2017/003) Show that for a,b,c all different $\sqrt[3]{a-b} + \sqrt[3]{b-c} + \sqrt[3]{c-a} != 0$

if  $\sqrt[3]{a-b} + \sqrt[3]{b-c } + \sqrt[3]{c-a} = 0$
then using $(x + y + z = 0) =>x^3 + y^3 + z^3 = 3xyz$
we get $0 = 3\sqrt[3]{(a-b)(b-c)(c-a)}$ giving a = b or b= c or c=a.
so if all are different result cannot be zero.

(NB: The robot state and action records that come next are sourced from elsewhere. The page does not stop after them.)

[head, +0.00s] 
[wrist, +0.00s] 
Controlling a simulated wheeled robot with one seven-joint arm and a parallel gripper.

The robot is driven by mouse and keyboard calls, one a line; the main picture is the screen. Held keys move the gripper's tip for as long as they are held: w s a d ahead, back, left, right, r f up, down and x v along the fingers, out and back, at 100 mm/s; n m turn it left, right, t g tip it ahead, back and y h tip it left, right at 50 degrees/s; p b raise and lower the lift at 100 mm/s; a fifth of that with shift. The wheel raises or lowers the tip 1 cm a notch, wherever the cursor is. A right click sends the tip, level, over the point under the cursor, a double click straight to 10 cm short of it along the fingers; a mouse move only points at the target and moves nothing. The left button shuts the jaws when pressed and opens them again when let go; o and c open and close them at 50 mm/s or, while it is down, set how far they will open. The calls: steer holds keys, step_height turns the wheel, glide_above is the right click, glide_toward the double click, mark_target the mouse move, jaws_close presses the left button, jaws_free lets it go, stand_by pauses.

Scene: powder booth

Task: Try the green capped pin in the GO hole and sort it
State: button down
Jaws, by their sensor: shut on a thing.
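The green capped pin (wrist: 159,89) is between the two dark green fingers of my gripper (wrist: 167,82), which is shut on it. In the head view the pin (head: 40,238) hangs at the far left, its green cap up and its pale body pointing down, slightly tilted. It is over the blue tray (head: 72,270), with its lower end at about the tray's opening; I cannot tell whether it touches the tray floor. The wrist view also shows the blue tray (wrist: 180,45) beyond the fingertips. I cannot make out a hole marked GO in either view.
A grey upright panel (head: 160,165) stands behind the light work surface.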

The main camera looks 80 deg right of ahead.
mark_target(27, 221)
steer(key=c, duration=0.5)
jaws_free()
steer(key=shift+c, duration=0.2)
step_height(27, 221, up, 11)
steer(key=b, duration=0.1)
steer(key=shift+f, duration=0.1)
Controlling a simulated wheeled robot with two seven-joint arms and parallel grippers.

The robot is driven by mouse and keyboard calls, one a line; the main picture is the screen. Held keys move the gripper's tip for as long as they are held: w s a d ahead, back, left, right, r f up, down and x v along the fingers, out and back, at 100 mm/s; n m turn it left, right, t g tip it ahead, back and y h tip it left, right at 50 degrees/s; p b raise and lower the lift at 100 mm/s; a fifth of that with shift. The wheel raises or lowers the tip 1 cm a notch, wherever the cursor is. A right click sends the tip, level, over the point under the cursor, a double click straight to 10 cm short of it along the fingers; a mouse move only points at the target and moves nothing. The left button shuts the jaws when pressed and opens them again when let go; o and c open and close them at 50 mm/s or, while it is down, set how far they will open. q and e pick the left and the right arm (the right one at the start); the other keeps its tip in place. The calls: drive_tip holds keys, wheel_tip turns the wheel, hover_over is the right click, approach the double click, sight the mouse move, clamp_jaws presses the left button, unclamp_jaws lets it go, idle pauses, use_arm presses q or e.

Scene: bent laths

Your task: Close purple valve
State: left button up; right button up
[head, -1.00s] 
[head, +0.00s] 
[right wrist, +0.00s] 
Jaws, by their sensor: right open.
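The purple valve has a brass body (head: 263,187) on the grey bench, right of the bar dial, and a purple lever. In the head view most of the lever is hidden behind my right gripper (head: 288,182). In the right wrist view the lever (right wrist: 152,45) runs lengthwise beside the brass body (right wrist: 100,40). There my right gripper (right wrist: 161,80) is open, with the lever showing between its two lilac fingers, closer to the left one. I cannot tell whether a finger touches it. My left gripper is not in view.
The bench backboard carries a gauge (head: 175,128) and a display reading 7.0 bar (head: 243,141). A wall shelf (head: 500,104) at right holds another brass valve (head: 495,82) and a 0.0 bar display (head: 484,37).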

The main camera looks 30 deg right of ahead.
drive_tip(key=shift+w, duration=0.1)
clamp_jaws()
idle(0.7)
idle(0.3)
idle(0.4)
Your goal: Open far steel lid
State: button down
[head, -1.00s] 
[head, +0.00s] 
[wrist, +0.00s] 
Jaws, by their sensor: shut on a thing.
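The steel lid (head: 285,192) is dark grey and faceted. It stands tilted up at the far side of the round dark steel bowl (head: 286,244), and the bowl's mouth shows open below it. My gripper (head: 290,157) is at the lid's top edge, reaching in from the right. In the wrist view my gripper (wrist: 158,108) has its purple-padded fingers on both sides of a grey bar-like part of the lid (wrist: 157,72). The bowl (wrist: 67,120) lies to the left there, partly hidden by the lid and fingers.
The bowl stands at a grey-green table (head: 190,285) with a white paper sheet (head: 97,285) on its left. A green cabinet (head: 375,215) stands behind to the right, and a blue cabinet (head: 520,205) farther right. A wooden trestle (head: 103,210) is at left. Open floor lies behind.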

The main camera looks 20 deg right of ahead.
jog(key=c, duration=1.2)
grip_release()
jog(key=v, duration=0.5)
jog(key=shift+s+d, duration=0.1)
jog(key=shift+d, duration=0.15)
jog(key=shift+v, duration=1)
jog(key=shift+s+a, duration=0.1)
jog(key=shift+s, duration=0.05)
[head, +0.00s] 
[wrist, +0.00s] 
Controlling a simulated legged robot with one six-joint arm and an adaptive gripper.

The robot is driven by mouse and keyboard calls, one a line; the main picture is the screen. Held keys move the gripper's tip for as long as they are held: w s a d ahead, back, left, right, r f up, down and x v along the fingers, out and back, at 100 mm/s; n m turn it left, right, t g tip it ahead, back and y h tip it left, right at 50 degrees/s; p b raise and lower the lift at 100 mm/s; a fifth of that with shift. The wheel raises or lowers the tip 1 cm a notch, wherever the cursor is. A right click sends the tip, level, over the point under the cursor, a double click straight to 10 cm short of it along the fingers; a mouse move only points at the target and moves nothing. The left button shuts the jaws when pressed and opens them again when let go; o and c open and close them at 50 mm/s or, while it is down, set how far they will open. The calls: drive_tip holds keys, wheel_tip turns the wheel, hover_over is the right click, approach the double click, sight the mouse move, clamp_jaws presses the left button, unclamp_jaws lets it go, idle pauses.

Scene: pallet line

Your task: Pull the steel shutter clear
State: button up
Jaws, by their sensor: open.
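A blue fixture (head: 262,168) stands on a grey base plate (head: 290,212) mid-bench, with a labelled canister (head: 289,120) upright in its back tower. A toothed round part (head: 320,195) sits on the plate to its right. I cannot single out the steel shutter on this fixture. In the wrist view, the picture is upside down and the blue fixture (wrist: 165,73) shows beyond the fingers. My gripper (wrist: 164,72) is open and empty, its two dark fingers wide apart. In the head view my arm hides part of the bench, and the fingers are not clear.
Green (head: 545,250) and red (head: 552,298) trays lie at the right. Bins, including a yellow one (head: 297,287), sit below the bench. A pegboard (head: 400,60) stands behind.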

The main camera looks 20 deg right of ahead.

2017/002) Given a cubic eqaution $x^3 + px^2+ qx+r =0$ has 2 roots

 that are equal in value and opposite in sign show that $pq=r$

Proof:

Let the roots be $a,-a,b$
so we have $x^3+px^2+qx + r = (x-a)(x + a)(x-b) = (x^2 - a^2)(x-b) = x^3 - b x^2 -a^2 x + ba^2$
giving $p = -b$, $q=-a^2$, $r = ba^2$
hence $pq = a^2b = r$

2017/001) Find all values of the parameter a such that the real roots $\alpha,\beta$ of the equation $2x^2+6x+a=0$ satisfy the ineqauilty $|\frac{\alpha}{\beta} + \frac{\beta}{\alpha} |< 2$

as  for real t $|t+\frac{1}{t}| >=2$
so one root is positive and another -ve
$2x^2+6x + a = 0$
$=>4x^2 + 12x + 2a = 0$
$=>(2x+3)^2 + 2a - 9 = 0$
$=>(2x+3)^2 =  9 - 2a$
$x = -\frac{3}{2} \pm \frac{\sqrt{9-2a}}{2}$
for one root to be positive and another -ve $\frac{\sqrt{9-2a}}{2} > \frac{3}{2}$ or $ a < 0$
if we were interested in complex roots then $a > \frac{9}{2}$